As activist Mariame Kaba has often said, “Abolition is a collective vision.” At the GCSW, we are embracing this vision and learning and growing together as we challenge harmful, oppressive systems and reimagine ways to achieve justice and liberation for all by amplifying not only the harms but also the scholarship and dreams of those who push us toward freedom.
Building from this vision, our SUSTAIN Wellbeing COMPASS Coordinating Center is bringing the concept of Healing Justice to our work and to those who work alongside us in our communities. Healing Justice recognizes the toll this work takes on our physical and mental health and works to build community/survivor-led responses rooted in southern traditions of resiliency to sustain our overall wellbeing.

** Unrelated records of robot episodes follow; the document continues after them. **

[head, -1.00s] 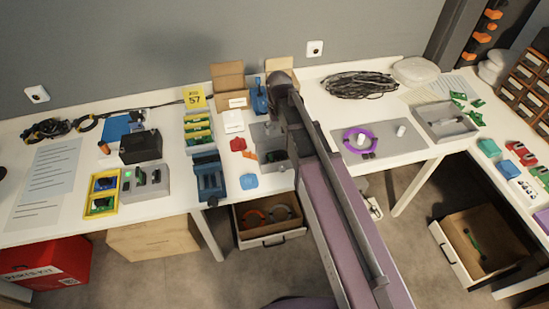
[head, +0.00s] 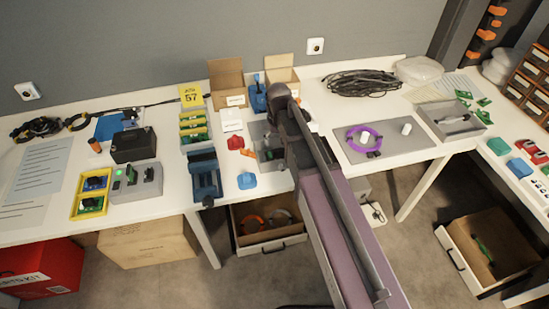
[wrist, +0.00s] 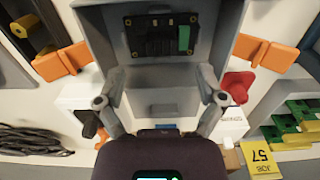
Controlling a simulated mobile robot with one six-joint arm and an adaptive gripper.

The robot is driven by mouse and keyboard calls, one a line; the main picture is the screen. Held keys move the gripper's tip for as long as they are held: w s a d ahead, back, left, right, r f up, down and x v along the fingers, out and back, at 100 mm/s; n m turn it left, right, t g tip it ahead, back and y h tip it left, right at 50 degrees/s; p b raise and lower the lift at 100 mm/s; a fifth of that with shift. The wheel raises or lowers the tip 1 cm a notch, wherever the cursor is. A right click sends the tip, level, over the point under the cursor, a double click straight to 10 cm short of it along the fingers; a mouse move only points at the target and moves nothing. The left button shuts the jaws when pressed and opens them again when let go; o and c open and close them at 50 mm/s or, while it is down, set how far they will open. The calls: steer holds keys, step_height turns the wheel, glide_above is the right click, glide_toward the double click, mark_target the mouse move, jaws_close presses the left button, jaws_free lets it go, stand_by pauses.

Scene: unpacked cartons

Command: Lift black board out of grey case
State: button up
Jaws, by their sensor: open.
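The black board (wrist: 160,35) lies flat inside the grey case (wrist: 98,30), at the top middle of the wrist view. It has a green strip on its right side. In the head view the case (head: 258,130) stands on the table, partly hidden by my arm; the board is hard to make out there. My gripper (wrist: 158,80) is open and empty. Its two fingers are spread left and right, short of the board in the wrist view. I cannot tell its height above the case. The fingers are not clear in the head view.
Orange parts (wrist: 62,62) flank the case on both sides. A red piece (wrist: 237,85) and a blue piece (head: 246,180) lie beside it. Cardboard boxes (head: 228,80) stand behind. A grey mat (head: 400,146) with a purple ring (head: 362,138) lies to the right.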

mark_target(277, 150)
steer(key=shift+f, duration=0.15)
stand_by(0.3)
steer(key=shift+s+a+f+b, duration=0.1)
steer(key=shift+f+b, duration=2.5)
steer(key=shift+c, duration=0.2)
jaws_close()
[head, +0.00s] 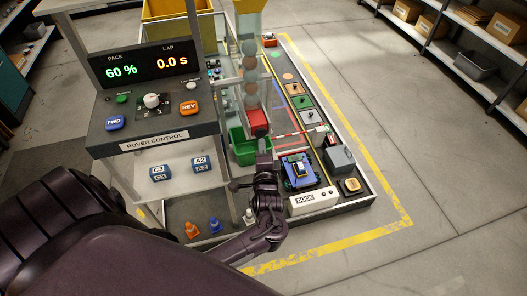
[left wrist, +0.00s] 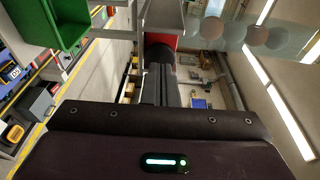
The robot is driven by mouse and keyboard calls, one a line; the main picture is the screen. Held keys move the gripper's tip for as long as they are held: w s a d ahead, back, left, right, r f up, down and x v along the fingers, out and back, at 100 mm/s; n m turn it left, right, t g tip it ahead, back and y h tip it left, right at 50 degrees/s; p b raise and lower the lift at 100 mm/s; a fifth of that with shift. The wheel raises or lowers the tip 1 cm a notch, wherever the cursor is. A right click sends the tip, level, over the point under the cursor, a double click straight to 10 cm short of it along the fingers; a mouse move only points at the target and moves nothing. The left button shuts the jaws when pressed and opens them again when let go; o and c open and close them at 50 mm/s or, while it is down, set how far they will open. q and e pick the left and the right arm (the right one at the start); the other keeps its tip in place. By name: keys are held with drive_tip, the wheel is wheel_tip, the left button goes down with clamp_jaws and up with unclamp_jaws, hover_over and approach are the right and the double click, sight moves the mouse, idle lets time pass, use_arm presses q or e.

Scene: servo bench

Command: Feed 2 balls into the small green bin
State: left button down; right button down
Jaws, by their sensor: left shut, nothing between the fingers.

Finally, I am thrilled to share the launch of GCSW's new Hub for Engaged Action Research (HEAR) Lab, which focuses on building faculty’s capacity to share their work in new and accessible ways. Over the last few years, we’ve all come to understand that the value of our work doesn’t come from impact factors, citation counts, or other artificial measures. Rather, the true value of our work comes from the difference it makes in bringing about change. Our HEAR Lab was designed to keep us closer to community, closer to our values, and closer to the real purpose that brought us together as a community of scholars committed to confronting injustice and realizing change.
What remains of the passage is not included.